--- START Records for this exercise ---

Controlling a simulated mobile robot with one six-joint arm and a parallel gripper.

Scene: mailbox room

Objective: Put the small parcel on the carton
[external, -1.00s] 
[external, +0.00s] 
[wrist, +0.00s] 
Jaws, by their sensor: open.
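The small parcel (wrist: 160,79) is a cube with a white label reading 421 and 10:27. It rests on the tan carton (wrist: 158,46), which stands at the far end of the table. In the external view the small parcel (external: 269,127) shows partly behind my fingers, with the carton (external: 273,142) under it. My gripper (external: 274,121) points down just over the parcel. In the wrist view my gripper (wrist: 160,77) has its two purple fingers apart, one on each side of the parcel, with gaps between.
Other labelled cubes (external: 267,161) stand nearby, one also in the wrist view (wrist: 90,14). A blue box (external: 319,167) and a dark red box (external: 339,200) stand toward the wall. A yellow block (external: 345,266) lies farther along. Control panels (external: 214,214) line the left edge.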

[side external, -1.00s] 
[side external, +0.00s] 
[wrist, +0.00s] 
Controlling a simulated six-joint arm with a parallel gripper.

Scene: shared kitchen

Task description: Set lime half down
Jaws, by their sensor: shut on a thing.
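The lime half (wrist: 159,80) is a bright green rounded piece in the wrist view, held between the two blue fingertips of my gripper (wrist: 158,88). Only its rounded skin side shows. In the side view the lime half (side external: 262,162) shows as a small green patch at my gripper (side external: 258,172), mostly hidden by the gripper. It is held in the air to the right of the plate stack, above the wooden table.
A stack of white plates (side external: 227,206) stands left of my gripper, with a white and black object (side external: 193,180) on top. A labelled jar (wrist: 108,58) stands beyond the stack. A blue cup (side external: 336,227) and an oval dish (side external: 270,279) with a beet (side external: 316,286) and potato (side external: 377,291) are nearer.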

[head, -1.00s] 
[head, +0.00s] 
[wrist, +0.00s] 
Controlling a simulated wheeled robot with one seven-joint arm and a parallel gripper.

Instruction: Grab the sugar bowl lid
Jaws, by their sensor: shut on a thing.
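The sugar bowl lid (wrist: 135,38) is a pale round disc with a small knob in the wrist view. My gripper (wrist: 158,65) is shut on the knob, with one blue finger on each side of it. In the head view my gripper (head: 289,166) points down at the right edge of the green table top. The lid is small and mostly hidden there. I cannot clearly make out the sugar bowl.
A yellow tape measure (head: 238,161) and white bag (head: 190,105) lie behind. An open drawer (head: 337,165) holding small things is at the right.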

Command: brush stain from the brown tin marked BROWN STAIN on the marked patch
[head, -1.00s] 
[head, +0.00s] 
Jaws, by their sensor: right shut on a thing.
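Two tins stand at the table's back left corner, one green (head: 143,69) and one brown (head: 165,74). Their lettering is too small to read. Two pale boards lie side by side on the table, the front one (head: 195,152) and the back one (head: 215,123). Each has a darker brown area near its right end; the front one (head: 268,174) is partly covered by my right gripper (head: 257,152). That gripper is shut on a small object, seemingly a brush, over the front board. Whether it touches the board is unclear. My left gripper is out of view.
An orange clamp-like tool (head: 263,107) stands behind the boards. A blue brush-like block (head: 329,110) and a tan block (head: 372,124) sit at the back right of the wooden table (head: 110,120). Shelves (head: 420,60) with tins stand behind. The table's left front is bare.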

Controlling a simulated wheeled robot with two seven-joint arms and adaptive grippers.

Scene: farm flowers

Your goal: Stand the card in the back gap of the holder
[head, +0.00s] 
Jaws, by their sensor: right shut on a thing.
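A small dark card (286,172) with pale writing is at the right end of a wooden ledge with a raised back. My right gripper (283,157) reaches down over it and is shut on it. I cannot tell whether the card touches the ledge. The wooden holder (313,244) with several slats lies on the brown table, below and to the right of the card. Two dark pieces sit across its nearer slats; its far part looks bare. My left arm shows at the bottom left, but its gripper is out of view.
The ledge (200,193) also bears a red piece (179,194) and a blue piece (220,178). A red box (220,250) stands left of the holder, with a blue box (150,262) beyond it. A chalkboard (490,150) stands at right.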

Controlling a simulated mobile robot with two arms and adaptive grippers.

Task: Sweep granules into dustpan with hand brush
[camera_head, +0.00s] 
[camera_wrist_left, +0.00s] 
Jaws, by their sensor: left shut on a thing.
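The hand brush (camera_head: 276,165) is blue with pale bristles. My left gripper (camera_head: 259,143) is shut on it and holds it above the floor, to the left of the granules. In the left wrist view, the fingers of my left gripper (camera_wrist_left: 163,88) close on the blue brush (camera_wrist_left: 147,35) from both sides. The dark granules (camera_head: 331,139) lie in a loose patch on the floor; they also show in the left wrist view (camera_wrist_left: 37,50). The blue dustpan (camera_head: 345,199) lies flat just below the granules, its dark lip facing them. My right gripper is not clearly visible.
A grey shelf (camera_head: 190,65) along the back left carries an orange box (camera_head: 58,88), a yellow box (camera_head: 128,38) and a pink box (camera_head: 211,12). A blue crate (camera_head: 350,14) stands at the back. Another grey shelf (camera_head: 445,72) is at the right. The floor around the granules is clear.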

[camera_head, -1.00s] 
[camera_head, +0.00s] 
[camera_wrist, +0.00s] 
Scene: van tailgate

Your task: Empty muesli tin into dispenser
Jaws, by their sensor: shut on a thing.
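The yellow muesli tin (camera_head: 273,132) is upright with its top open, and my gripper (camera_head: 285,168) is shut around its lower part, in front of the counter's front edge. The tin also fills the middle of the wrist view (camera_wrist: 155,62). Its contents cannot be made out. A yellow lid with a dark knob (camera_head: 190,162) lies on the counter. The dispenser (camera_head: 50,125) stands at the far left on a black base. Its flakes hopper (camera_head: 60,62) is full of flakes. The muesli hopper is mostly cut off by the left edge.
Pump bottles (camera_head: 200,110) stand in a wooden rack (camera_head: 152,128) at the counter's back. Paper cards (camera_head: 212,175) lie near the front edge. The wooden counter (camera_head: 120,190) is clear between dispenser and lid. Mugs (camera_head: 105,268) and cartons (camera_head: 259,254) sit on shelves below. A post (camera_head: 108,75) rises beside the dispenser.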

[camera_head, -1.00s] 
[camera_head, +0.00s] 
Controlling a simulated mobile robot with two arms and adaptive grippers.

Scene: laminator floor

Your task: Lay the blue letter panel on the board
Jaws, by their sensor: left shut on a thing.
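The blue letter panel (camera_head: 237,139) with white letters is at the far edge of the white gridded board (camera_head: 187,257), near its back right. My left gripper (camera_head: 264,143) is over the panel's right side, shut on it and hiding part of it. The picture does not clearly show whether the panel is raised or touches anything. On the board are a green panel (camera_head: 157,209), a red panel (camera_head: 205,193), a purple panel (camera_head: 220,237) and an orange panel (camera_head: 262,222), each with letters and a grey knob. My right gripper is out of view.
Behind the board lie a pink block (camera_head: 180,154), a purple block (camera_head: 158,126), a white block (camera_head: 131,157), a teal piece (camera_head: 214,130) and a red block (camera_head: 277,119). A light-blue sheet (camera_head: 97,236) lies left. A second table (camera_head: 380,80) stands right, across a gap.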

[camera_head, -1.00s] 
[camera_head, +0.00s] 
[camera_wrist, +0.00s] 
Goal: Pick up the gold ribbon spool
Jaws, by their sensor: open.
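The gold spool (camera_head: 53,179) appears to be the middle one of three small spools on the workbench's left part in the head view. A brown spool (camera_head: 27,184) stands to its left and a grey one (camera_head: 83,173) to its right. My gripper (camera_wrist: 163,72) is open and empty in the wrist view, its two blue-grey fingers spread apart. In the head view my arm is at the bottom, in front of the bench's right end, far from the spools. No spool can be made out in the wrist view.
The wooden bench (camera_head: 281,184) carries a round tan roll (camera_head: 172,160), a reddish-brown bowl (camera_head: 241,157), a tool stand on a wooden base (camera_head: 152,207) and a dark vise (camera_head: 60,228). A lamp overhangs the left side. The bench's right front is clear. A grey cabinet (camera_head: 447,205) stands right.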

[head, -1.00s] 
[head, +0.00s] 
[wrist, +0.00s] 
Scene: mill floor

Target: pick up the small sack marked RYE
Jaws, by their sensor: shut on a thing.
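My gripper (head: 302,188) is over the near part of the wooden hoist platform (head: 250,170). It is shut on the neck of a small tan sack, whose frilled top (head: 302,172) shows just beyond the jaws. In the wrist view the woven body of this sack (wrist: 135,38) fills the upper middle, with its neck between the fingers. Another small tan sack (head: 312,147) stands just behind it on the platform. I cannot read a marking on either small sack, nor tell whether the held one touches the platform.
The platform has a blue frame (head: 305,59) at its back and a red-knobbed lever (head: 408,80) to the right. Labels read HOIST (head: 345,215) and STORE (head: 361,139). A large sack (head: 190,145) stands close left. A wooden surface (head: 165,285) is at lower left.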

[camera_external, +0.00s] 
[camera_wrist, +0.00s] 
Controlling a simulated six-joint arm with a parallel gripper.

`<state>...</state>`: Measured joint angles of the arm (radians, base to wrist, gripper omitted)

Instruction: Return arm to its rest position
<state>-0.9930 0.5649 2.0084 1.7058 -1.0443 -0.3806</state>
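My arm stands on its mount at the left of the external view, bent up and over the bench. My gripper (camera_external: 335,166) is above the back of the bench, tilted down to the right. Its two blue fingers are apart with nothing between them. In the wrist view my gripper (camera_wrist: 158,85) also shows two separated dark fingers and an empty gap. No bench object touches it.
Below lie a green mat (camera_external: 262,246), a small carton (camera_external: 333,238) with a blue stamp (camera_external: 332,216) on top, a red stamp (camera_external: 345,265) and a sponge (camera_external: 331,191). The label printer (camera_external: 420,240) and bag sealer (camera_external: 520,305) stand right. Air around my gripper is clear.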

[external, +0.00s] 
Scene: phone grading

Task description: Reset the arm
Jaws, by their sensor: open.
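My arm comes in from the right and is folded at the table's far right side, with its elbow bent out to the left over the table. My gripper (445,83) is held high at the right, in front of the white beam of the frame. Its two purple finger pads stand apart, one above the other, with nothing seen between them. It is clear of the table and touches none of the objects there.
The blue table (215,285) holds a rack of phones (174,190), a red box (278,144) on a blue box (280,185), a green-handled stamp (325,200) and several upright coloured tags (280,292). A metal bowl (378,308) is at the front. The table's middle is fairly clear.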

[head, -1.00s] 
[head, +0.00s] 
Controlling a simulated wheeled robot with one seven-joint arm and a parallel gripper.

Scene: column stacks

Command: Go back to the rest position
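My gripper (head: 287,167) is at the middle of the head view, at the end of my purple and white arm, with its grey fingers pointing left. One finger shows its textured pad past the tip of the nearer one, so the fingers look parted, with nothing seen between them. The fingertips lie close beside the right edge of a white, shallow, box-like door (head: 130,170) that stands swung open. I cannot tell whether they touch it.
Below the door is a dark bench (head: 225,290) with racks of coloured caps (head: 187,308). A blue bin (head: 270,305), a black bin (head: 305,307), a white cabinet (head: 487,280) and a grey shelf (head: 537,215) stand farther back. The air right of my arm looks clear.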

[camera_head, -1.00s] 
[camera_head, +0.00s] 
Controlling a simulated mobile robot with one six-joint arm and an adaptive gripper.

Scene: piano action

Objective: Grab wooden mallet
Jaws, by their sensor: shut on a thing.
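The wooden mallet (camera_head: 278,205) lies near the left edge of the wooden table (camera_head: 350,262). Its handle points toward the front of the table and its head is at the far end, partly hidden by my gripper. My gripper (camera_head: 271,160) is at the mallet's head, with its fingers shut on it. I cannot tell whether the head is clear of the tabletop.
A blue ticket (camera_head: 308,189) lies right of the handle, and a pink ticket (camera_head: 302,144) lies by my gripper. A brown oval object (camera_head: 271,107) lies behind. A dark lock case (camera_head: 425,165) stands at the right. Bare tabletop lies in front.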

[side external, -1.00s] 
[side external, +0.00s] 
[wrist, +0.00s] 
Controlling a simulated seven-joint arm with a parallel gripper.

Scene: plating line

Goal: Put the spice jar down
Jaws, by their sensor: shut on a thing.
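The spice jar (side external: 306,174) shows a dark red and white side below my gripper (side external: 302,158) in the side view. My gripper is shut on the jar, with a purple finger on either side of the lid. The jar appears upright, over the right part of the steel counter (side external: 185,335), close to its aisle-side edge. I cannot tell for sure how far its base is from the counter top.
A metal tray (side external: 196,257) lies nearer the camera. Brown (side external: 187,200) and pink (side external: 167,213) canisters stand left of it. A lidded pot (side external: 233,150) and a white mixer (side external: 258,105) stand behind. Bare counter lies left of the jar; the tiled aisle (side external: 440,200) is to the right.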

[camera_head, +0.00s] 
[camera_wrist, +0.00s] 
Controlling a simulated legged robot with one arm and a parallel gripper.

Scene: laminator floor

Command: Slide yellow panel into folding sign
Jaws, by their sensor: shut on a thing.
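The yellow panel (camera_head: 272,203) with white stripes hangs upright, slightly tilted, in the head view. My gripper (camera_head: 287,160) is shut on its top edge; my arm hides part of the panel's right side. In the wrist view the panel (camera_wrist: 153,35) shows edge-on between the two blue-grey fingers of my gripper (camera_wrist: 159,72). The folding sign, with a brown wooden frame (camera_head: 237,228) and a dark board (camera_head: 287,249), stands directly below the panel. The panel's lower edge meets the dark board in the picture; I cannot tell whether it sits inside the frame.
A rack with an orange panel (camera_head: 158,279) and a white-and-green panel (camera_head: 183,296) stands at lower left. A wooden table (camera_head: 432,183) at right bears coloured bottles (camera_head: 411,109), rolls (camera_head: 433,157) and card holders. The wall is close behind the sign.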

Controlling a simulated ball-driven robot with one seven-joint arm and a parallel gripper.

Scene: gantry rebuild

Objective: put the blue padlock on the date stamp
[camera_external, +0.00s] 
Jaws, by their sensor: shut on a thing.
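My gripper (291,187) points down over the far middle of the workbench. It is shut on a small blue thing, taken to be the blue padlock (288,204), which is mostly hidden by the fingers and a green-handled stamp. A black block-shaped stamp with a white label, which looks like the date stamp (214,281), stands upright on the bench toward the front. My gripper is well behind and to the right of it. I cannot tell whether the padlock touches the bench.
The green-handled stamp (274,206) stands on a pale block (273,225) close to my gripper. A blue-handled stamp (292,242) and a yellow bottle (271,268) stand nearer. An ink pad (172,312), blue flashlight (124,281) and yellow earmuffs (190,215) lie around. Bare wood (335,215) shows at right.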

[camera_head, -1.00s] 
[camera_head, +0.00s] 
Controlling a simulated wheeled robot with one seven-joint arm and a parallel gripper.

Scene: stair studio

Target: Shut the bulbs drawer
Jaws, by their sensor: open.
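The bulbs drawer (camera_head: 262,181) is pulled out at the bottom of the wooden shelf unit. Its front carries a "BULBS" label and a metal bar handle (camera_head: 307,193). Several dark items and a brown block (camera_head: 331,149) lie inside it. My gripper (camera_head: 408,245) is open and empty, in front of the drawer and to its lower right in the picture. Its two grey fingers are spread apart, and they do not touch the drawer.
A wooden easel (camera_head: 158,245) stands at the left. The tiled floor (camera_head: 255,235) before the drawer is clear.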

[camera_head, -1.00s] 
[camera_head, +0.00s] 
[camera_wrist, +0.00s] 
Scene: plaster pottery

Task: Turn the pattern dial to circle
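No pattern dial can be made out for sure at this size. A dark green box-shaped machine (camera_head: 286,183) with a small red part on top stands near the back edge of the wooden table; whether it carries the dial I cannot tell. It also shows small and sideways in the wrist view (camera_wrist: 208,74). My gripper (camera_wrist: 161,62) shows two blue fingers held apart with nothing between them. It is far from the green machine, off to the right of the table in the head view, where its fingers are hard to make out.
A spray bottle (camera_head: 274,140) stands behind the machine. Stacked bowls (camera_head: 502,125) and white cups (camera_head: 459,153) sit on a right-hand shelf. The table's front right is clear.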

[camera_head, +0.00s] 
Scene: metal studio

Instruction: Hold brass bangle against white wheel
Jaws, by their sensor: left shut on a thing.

--- END Records for this exercise ---

Where a line in the entries holds the word "into", copy that line.

Task: Sweep granules into dustpan with hand brush
Your task: Empty muesli tin into dispenser
Command: Slide yellow panel into folding sign

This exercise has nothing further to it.